Une équipe internationale conduite par Brian Welch, de l’université Johns-Hopkins (Baltimore, É.-U.), s’est fondée sur plusieurs relevés de l’arc du Soleil levant par le télescope spatial Hubble pour déceler, à l’aide de modèles de la lentille gravitationnelle, des sous-structures de la lointaine galaxie à z = 6,2 [1]. Les auteurs de cette étude ont utilisé quatre modèles de la lentille gravitationnelle, fondés sur des hypothèses différentes concernant les propriétés de l’amas de galaxies WHL0137-08 qui sert de lentille, et dont la forme est relativement complexe. Selon les modèles, toutes les régions de la galaxie lointaine ne sont pas également amplifiées en luminosité. Mais ils permettent de comprendre que l’arc comporte en particulier trois images de deux amas d’étoiles (soit 6 régions en surbrillance). Une autre région en surbrillance n’apparaît qu’une fois, et elle se situe dans une région particulièrement favorable à l’amplification en intensité lumineuse par la lentille gravitationnelle. L’analyse montre que c’est un objet de taille inférieure à un parsec, ce n’est donc pas un amas d’étoiles.

Il s’agit soit d’une étoile, soit d’un système d’étoiles multiples. C’en est une parmi les milliards d’étoiles de la galaxie lointaine, qui se trouve par le jeu du hasard dans de très bonnes conditions pour être vue depuis la Terre grâce à la lentille gravitationnelle formée par l’amas de

galaxies plus proche WHL0137-08. L’étoile (simple ou multiple) a été baptisée WHL0137-LS, mais aussi « Earendel », ce qui signifie « étoile du matin » en vieil anglais. Cela va bien avec le nom de « l’arc du Soleil levant » où elle a été découverte ! La magnitude absolue d’Earendel est estimée entre –8 et –12 ; elle brille comme des centaines de milliers de Soleils [2]. Les modèles d’évolution stellaire impliquent que sa masse, s’il s’agit d’une seule étoile, est comprise entre 40 et 500 masses solaires. Ce serait une étoile de type O, ou O-B ou A, et sa température de surface serait de l’ordre de 8 000 K (pour une masse de 40 masses solaires) et de 60 000 K pour une masse supérieure à 100 masses solaires. Ces paramètres sont conformes à l’idée que les étoiles de la première génération étaient très massives, très chaudes (étoiles dites de population III). Elles avaient aussi la vie brève, en comparaison de l’âge de leur galaxie, réduite à quelques dizaines de millions d’années.

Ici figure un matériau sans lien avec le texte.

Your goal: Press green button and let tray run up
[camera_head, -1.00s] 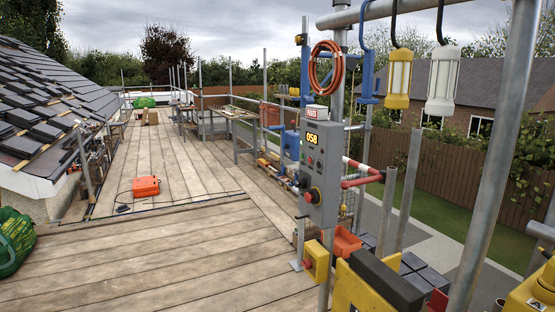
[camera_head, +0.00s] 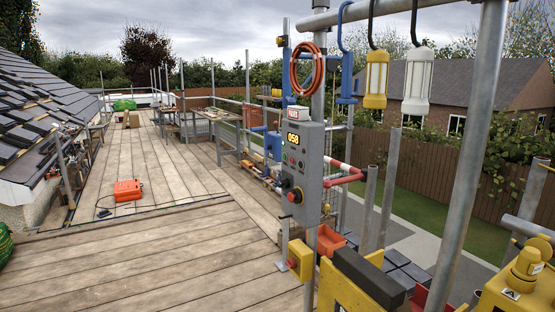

L’étoile est-elle seule ou dans un système multiple ? Selon les auteurs, il y a peu de chances qu’elle soit seule, mais une des étoiles du système domine probablement les autres en masse et en luminosité. Il est donc probable que ce que nous voyons d’Earendel est surtout le fait d’une étoile très brillante, entourée d’un petit nombre d’étoiles beaucoup moins lumineuses.

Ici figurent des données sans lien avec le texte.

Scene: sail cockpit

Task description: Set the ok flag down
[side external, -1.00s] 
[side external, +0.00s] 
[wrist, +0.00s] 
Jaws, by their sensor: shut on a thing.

Des amas d’étoiles dans une galaxie avaient déjà été identifiés (par la même méthode de lentille gravitationnelle) dans une autre galaxie, à une distance z = 6,14.

Avec un décalage cosmologique z = 6,2, Earendel est la plus lointaine étoile jamais observée. Le modèle standard de la cosmologie nous indique qu’à z = 6,2, l’étoile nous apparaît telle qu’elle était 900 millions d’années après le Big Bang, quand l’Univers avait 7 % de son âge actuel. L’analyse de la lumière infrarouge d’Earendel est un bon objectif pour des observations par le JWST afin de mieux caractériser cette étoile très ancienne.

Fabrice Mottez, Observatoire de Paris-PSL

 

Notes

  1. Welch et al., « A highly magnified star at redshift 6.2 », Nature 603, 2022.
  2. Le Soleil a une magnitude absolue de +4,8, et chaque écart de –5 magnitudes correspond à une multiplication de la luminosité par 100.